## Begin Raw data
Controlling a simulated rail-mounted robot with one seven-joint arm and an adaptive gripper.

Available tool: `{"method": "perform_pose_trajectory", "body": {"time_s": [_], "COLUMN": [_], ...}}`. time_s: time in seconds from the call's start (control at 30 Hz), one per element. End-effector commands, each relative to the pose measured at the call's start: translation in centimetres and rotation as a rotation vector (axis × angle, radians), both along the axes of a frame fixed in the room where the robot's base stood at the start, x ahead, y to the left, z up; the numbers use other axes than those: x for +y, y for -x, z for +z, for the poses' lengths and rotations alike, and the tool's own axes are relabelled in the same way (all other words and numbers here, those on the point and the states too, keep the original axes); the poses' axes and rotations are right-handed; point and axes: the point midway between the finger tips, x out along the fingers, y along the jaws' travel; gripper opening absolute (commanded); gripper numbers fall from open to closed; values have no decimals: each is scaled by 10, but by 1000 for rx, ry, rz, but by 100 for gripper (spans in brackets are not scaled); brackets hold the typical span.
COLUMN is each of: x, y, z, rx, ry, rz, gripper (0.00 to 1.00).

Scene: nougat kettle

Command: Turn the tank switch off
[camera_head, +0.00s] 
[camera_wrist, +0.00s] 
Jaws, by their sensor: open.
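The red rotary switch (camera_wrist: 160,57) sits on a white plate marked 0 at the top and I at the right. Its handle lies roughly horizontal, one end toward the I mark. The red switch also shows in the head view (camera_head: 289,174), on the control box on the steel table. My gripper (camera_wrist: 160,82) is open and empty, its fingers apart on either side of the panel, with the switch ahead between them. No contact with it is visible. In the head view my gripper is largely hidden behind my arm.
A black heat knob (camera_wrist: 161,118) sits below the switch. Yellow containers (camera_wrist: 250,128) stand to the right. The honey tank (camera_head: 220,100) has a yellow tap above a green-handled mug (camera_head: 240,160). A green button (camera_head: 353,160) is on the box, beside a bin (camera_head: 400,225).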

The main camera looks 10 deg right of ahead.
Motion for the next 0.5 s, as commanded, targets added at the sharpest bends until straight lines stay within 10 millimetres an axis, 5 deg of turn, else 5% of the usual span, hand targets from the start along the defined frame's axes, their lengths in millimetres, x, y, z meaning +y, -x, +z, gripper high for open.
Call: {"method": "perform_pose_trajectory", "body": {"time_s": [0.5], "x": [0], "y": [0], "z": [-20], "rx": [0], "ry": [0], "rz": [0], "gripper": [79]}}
## End Raw data
- **Exercise aim**
Above is a listing; report how many of its lines include the word "along", giving the number only.

- **Task result**
2